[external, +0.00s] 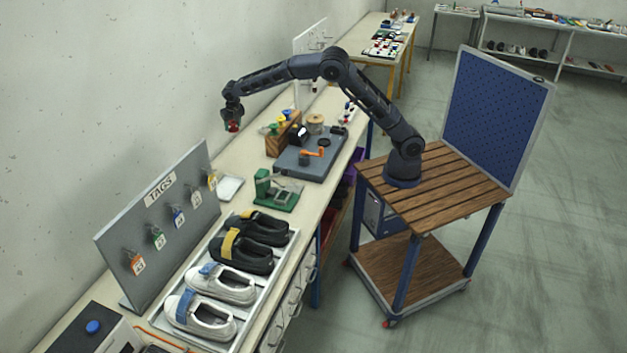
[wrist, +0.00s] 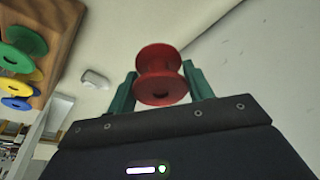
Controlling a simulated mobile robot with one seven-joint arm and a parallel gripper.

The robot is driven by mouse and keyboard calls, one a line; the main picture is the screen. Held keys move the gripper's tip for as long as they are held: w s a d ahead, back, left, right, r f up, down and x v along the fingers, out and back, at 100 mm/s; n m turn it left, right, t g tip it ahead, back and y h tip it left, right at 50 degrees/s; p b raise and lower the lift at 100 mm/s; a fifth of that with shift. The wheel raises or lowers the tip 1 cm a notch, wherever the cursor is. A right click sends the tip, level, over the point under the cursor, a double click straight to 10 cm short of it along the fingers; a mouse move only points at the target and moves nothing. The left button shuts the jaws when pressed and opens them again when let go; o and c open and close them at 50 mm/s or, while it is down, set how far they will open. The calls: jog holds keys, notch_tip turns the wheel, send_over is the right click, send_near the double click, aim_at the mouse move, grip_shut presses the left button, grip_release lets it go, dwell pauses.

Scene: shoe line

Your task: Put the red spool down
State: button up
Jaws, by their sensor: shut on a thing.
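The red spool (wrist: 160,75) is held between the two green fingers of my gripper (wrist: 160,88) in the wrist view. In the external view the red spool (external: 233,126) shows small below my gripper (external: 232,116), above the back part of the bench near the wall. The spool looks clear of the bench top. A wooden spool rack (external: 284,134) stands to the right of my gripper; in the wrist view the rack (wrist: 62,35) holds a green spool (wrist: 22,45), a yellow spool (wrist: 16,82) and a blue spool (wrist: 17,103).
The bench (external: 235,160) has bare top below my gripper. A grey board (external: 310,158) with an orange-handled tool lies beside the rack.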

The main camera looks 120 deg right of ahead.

- **REQUIREMENT**:
As listed above, the lines from the line with "Scene: shoe line" to the line with "State: button up" are to be echoed exactly, with both ends included and nothing added.

- **WORKED ANSWER**:
Scene: shoe line

Your task: Put the red spool down
State: button up

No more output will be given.